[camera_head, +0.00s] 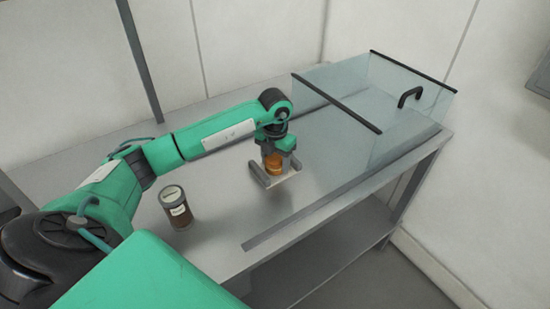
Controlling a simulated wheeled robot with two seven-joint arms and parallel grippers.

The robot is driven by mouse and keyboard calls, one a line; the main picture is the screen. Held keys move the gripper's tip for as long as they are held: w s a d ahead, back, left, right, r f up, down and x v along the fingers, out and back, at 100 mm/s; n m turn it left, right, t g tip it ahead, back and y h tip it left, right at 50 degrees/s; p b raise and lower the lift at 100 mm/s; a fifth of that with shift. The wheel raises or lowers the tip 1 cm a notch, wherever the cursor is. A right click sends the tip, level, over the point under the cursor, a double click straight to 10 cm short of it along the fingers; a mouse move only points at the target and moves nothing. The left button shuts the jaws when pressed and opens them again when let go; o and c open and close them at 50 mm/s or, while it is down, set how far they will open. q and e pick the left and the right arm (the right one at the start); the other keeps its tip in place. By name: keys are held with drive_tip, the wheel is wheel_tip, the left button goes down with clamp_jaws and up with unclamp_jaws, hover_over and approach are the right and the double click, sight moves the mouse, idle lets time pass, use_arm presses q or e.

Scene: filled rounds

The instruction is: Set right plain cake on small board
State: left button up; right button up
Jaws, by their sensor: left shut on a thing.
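My left gripper (276,151) is shut on a small round orange-brown cake (273,164), pointing down over the table. The cake is partly hidden by the gripper. Only one cake can be made out. My right gripper is not in view.
A lidded jar (176,208) with brown contents and a label stands on the metal table (222,232), left of the board. A clear glass case (400,118) with a black handle (410,97) stands at the right end. The table front is clear.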

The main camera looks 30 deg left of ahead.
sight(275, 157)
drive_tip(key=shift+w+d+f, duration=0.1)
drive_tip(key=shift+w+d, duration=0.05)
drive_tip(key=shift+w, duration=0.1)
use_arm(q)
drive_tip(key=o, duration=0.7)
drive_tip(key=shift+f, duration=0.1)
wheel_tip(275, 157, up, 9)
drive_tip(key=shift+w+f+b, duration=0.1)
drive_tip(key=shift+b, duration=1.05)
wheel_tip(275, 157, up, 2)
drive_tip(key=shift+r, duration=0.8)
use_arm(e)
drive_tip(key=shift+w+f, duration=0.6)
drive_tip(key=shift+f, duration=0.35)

★ ★ ★

TASK GOAL: Except for the pictures, reproduce every line exactly.

CORRECT RESULT:
[camera_head, +0.00s] 
Controlling a simulated wheeled robot with two seven-joint arms and parallel grippers.

The robot is driven by mouse and keyboard calls, one a line; the main picture is the screen. Held keys move the gripper's tip for as long as they are held: w s a d ahead, back, left, right, r f up, down and x v along the fingers, out and back, at 100 mm/s; n m turn it left, right, t g tip it ahead, back and y h tip it left, right at 50 degrees/s; p b raise and lower the lift at 100 mm/s; a fifth of that with shift. The wheel raises or lowers the tip 1 cm a notch, wherever the cursor is. A right click sends the tip, level, over the point under the cursor, a double click straight to 10 cm short of it along the fingers; a mouse move only points at the target and moves nothing. The left button shuts the jaws when pressed and opens them again when let go; o and c open and close them at 50 mm/s or, while it is down, set how far they will open. q and e pick the left and the right arm (the right one at the start); the other keeps its tip in place. By name: keys are held with drive_tip, the wheel is wheel_tip, the left button goes down with clamp_jaws and up with unclamp_jaws, hover_over and approach are the right and the double click, sight moves the mouse, idle lets time pass, use_arm presses q or e.

Scene: filled rounds

The instruction is: Set right plain cake on small board
State: left button up; right button up
Jaws, by their sensor: left shut on a thing.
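My left gripper (276,151) is shut on a small round orange-brown cake (273,164), pointing down over the table. The cake is partly hidden by the gripper. Only one cake can be made out. My right gripper is not in view.
A lidded jar (176,208) with brown contents and a label stands on the metal table (222,232), left of the board. A clear glass case (400,118) with a black handle (410,97) stands at the right end. The table front is clear.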

The main camera looks 30 deg left of ahead.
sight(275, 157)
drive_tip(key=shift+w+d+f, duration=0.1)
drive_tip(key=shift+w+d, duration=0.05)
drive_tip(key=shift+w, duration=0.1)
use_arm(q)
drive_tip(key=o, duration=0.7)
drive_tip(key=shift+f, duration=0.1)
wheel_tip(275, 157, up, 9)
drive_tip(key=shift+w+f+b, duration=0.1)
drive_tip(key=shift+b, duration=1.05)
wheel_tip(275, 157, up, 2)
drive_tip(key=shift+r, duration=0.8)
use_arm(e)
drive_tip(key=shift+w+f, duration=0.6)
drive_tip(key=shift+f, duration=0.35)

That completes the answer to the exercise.